(Robot episode records)
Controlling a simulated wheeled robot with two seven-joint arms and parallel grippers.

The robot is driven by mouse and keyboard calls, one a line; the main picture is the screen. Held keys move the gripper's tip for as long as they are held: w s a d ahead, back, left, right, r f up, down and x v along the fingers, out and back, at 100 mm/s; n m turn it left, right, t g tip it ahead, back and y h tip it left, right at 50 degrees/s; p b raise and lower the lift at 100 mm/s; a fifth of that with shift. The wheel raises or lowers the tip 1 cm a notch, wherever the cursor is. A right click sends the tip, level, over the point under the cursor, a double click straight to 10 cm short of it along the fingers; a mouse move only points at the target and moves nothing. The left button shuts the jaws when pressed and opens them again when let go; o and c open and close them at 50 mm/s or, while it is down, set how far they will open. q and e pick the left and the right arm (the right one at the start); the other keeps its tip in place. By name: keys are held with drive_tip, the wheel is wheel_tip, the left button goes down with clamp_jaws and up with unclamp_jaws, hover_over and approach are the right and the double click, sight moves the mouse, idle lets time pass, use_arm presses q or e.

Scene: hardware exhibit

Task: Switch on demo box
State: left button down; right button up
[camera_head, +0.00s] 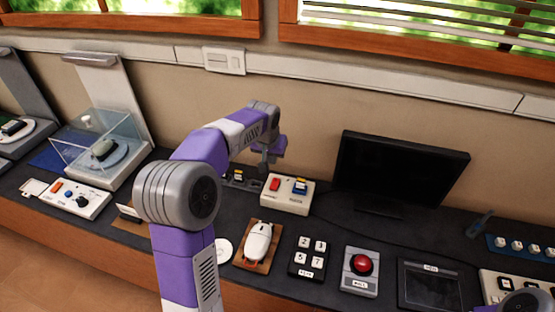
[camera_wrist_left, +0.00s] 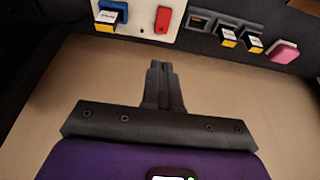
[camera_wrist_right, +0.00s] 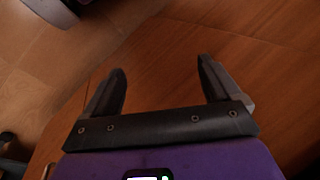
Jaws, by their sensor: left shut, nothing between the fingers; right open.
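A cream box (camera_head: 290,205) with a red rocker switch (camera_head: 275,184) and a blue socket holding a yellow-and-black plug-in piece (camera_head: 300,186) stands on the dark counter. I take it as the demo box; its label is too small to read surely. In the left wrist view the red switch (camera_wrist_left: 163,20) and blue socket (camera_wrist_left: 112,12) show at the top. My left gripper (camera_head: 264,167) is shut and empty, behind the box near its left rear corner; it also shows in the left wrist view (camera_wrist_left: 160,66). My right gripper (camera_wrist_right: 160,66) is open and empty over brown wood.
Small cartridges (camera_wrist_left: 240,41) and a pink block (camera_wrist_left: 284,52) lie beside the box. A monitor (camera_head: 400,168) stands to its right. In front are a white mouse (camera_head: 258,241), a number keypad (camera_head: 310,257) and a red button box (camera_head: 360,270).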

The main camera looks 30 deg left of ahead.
---
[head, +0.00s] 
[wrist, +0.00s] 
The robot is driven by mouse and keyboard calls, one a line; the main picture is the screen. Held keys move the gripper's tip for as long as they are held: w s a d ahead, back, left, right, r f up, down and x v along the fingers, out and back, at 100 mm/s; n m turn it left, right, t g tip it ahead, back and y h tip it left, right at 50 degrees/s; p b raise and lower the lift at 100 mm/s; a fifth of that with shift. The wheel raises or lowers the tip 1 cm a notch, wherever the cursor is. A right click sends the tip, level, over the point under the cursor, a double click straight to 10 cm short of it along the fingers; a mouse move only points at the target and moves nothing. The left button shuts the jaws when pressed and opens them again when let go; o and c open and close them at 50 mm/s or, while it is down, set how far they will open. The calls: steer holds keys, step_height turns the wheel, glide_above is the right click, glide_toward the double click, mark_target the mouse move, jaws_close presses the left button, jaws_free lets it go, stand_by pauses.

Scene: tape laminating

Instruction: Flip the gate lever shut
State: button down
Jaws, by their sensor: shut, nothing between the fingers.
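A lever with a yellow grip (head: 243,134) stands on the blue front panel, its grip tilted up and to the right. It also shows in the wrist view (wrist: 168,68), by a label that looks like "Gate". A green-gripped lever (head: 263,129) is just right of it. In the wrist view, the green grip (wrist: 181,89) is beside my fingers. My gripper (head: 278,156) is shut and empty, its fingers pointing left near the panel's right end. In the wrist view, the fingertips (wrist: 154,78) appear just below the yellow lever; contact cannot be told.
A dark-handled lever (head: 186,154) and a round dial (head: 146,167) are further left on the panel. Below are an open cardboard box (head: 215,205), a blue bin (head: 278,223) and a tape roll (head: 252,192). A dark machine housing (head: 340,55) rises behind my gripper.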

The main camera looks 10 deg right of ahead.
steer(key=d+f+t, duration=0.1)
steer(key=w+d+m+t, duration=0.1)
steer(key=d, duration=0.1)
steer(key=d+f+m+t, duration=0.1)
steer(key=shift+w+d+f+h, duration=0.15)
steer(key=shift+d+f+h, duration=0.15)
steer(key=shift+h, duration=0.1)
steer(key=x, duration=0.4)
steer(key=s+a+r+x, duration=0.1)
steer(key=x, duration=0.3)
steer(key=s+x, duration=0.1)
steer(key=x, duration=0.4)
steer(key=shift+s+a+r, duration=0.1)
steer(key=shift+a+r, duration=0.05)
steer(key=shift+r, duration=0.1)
* * *
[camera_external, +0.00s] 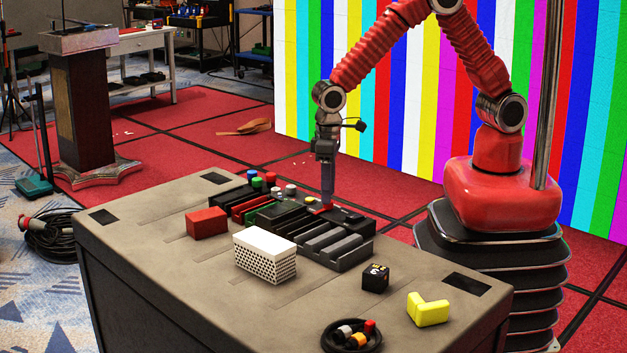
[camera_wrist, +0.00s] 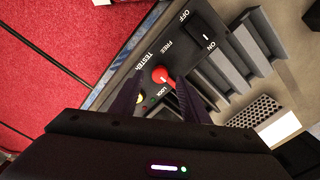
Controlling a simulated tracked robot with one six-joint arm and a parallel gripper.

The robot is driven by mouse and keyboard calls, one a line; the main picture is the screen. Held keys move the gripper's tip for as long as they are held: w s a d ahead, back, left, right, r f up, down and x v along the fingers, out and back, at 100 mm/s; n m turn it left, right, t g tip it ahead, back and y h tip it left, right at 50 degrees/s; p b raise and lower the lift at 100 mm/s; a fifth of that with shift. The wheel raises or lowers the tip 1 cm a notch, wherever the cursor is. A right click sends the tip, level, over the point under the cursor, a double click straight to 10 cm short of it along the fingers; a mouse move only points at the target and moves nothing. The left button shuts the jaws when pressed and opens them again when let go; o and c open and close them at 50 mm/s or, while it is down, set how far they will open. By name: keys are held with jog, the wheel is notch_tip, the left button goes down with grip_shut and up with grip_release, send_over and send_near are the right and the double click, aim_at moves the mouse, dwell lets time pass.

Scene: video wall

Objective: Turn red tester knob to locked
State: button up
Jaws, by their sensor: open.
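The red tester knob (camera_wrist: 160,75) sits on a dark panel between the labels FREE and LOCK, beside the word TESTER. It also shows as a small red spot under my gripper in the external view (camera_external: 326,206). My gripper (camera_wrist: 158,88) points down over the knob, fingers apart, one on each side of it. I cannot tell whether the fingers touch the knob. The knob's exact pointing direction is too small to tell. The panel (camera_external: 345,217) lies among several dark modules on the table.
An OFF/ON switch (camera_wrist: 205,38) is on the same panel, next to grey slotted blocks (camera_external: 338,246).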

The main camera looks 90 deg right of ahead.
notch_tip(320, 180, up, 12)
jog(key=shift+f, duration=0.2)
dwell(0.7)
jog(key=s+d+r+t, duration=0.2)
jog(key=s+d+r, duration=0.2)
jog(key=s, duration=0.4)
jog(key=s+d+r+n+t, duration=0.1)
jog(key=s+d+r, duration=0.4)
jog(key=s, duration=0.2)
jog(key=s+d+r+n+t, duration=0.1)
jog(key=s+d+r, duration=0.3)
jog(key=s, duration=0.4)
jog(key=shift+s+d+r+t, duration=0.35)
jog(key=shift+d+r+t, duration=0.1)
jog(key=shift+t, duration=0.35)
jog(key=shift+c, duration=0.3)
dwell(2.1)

◆ DO THIS
Of the lines in the material, how many include "Controlling"? Respond with the number alone.

◆ ANSWER FOR THIS EXERCISE
2